## Begin Source excerpt

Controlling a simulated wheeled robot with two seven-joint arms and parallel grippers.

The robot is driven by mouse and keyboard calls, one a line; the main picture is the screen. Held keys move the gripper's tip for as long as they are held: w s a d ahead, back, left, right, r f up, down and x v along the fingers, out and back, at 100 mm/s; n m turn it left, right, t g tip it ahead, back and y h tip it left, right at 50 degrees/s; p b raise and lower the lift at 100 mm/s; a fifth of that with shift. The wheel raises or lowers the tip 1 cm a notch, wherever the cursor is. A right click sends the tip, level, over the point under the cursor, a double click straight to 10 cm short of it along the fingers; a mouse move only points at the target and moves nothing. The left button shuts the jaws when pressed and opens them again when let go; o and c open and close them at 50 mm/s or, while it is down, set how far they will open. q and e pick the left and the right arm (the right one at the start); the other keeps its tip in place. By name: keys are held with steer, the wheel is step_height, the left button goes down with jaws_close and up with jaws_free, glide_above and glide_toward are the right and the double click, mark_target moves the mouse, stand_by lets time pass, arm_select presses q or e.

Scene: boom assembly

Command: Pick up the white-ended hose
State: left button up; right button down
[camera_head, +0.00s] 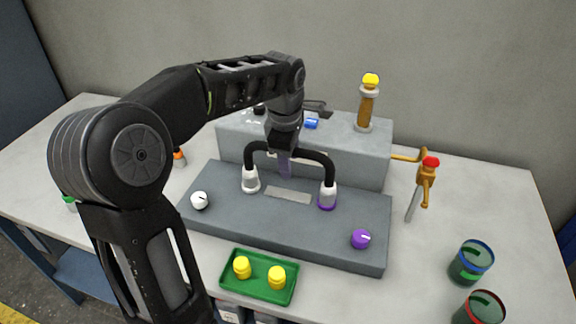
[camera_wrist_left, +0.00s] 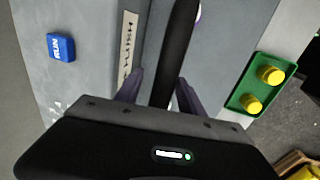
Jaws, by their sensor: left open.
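The hose (camera_head: 316,156) is a black arch with white end sleeves, standing on the grey panel (camera_head: 340,240). Its left end (camera_head: 251,181) sits at a white port, and its right end (camera_head: 327,195) at a purple ring. My left gripper (camera_head: 284,165) reaches down at the middle of the arch from behind. In the left wrist view the black hose (camera_wrist_left: 175,55) runs between the two open purple-grey fingers (camera_wrist_left: 158,92), one on each side. Whether the fingers touch it I cannot tell. My right gripper is not in view.
A white knob (camera_head: 199,201) and a purple knob (camera_head: 361,239) flank the hose. A green tray (camera_head: 228,280) with two yellow caps lies in front. A grey block (camera_head: 350,160) with a blue RUN button (camera_head: 311,123) stands behind. Rimmed cups (camera_head: 470,263) stand at the right.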

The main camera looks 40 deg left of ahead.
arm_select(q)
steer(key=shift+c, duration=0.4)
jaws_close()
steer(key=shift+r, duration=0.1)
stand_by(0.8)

## End Source excerpt

Work instructions: Write out the whole listing exactly, and drop the pictures.

Exercise solution:
Controlling a simulated wheeled robot with two seven-joint arms and parallel grippers.

The robot is driven by mouse and keyboard calls, one a line; the main picture is the screen. Held keys move the gripper's tip for as long as they are held: w s a d ahead, back, left, right, r f up, down and x v along the fingers, out and back, at 100 mm/s; n m turn it left, right, t g tip it ahead, back and y h tip it left, right at 50 degrees/s; p b raise and lower the lift at 100 mm/s; a fifth of that with shift. The wheel raises or lowers the tip 1 cm a notch, wherever the cursor is. A right click sends the tip, level, over the point under the cursor, a double click straight to 10 cm short of it along the fingers; a mouse move only points at the target and moves nothing. The left button shuts the jaws when pressed and opens them again when let go; o and c open and close them at 50 mm/s or, while it is down, set how far they will open. q and e pick the left and the right arm (the right one at the start); the other keeps its tip in place. By name: keys are held with steer, the wheel is step_height, the left button goes down with jaws_close and up with jaws_free, glide_above and glide_toward are the right and the double click, mark_target moves the mouse, stand_by lets time pass, arm_select presses q or e.

Scene: boom assembly

Command: Pick up the white-ended hose
State: left button up; right button down
[camera_head, +0.00s] 
[camera_wrist_left, +0.00s] 
Jaws, by their sensor: left open.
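The hose (camera_head: 316,156) is a black arch with white end sleeves, standing on the grey panel (camera_head: 340,240). Its left end (camera_head: 251,181) sits at a white port, and its right end (camera_head: 327,195) at a purple ring. My left gripper (camera_head: 284,165) reaches down at the middle of the arch from behind. In the left wrist view the black hose (camera_wrist_left: 175,55) runs between the two open purple-grey fingers (camera_wrist_left: 158,92), one on each side. Whether the fingers touch it I cannot tell. My right gripper is not in view.
A white knob (camera_head: 199,201) and a purple knob (camera_head: 361,239) flank the hose. A green tray (camera_head: 228,280) with two yellow caps lies in front. A grey block (camera_head: 350,160) with a blue RUN button (camera_head: 311,123) stands behind. Rimmed cups (camera_head: 470,263) stand at the right.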

The main camera looks 40 deg left of ahead.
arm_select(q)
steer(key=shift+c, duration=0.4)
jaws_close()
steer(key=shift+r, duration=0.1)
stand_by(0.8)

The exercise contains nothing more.